Stepping away from mainstream education has been for many the start of a kind of thinking that would have been considered ‘unsafe’! Having the initial idea and courage to break out of our safe habit of educating in schools, ingrained into most of us all our lives, we’ve challenged convention and are showing that learning can happen in all sorts of other ways not just the approach sold to us through schooling (and political manipulation). And proving actually that it’s not ‘unsafe’. It works extremely well for most families.

And it’s ideas like this – ideas beyond the accepted norms – that this book is about. It is a discussion about the rules and conventions that keep us stuck with something, despite the fact it may not be working. Like schooling. And the dire impact that has on creativity which is essential for developing new strains of thinking, necessary for leading happy lives, or ones that could save the planet, for example.

Reading it, I spotted these relevant ideas:

  • Pay attention to your intuition. Many parents have intuitive thoughts about their children’s needs which most often turn out to be right.
  • Free yourself from the expectations of others and the games they play to manipulate you. Stick to your own intentions and your own ‘rules’ – if you must have them.
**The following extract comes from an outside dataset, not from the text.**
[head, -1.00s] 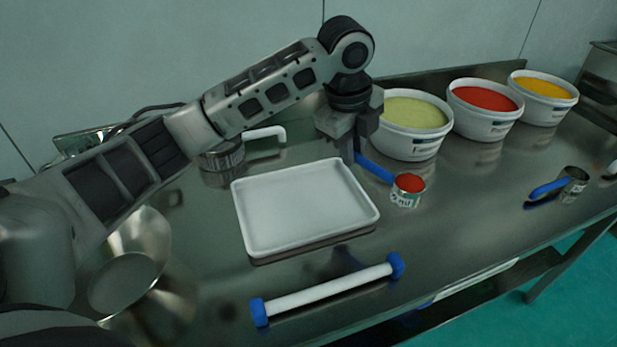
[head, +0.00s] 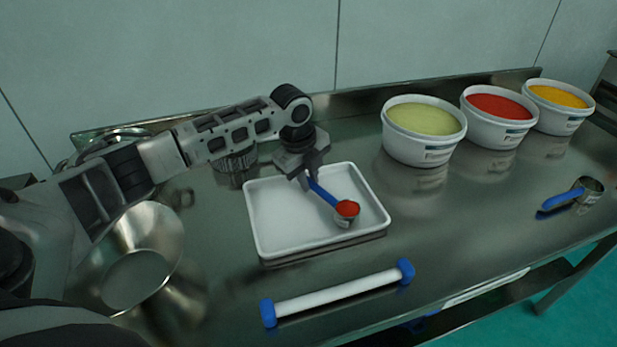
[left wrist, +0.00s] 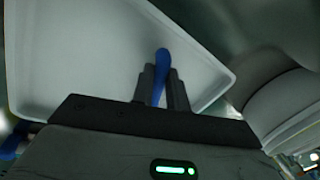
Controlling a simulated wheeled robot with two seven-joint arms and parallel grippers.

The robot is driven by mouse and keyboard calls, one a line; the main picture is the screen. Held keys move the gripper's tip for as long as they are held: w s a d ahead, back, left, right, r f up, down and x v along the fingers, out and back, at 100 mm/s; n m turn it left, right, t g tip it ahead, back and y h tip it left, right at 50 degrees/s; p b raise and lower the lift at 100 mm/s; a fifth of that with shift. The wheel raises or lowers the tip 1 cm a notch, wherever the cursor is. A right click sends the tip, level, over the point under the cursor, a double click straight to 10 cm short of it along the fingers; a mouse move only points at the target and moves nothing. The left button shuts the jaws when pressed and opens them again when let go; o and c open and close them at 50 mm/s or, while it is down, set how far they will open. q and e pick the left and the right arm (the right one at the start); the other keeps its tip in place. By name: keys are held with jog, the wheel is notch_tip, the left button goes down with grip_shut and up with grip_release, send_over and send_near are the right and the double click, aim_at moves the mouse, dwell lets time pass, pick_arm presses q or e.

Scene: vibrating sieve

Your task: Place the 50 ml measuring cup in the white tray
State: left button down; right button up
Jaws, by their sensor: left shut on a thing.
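The measuring cup (head: 346,214) is a small metal cup with a blue handle, filled with red powder. It is over the right part of the white tray (head: 262,236) in the head view; I cannot tell whether it touches the tray floor. My left gripper (head: 308,178) is shut on the blue handle, above the tray. In the left wrist view the gripper (left wrist: 161,88) holds the blue handle (left wrist: 162,62) with the white tray (left wrist: 60,60) behind it; the cup itself is hidden there. My right gripper is not in view.
White tubs of green (head: 424,142), red (head: 497,118) and yellow (head: 557,106) powder stand at the back right. A second blue-handled cup (head: 588,190) lies at the right. A white roller with blue ends (head: 338,292) lies in front of the tray. A metal bowl (head: 145,255) stands at the left.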

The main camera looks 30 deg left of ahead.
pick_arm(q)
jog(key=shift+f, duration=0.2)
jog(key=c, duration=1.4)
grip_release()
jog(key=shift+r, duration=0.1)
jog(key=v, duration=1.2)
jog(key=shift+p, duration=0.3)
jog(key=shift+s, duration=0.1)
Creative thinking works best without rules.
  • Develop, practice and enjoy your own strengths and those of your children. It’s these talents that will take them forward so it’s best to make good use of them. There are worthy talents outside the academic.
  • Don’t waste expensive time and energy on practices that don’t work for you. Many find formal academics don’t suit their kids as an approach to learning, until much later when they return to that approach successfully.
  • Step boldly out of comfort zones and try new ideas. Watch out for ingrained expertise too – ‘experts’ once told us the earth was flat! ‘Another example; experts’ (or politicians) tell us kids need measuring through SATs or GCSEs, yet people still manage to lead successful, productive and happy lives bypassing them!
  • Become a learner again. Learning or not knowing makes you vulnerable, by being in that position we learn what our learners are going through and what they might need.
  • Beware your biases. We have ingrained biases – like the one that learning only happens through teaching – which once we break away from allows us to explore all sorts of other creative approaches.
  • Remember that you don’t always have to be compliant – it’s good to challenge and encourage your kids to challenge. I believe it is the compliant ones who are the most ‘unsafe’! There’s a great phrase in the book; ‘intelligent disobedience’ which is worth keeping in mind!
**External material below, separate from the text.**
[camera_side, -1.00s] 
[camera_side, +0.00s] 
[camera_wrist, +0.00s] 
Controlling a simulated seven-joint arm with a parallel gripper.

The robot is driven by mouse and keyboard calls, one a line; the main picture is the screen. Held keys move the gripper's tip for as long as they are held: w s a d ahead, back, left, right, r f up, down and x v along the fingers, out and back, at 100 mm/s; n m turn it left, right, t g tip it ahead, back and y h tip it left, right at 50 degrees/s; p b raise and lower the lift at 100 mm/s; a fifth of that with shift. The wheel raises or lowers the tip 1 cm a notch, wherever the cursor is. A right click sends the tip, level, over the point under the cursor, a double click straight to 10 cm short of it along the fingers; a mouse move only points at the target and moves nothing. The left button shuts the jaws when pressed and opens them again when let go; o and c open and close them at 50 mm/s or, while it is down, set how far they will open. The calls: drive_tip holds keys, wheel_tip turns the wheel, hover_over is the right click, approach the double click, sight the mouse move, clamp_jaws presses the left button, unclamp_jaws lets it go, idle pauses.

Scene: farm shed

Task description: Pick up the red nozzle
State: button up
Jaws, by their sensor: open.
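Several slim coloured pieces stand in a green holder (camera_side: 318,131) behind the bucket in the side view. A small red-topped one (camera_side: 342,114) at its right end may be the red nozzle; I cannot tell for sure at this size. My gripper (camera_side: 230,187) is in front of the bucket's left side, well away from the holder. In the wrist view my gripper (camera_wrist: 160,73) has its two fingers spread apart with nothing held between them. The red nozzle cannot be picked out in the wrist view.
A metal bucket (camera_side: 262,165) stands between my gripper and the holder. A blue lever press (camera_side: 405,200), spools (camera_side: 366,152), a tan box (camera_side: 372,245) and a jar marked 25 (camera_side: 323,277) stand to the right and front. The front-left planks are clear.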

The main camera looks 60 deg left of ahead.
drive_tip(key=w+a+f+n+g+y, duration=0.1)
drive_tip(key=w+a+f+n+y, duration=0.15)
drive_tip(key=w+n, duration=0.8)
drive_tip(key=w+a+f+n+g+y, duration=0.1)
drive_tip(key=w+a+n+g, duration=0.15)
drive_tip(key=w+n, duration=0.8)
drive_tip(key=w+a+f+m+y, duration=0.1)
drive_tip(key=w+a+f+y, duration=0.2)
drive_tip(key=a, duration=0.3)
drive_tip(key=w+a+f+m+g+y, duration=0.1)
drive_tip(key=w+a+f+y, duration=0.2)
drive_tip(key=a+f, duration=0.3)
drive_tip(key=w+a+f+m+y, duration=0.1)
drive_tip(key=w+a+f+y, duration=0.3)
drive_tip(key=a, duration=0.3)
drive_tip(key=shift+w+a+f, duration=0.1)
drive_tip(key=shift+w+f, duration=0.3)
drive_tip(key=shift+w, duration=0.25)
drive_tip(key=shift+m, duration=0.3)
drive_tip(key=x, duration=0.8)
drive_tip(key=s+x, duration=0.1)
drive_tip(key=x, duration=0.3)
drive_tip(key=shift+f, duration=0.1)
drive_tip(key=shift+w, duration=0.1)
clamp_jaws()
These are the kinds of ideas we can use to review our approach to home schooling to get the best out of it. After all, we’ve abandoned mainstream schooling – lets make sure we abandon all the habits and practices associated with it that didn’t work and drove us to home educate in the first place! We don’t always have to accept the mainstream ‘safe’ ideas – we have to examine them and do what works within the context of our families, the wider society and the planet.

It’s the youngsters who have the ability to do that, who will help the world progress.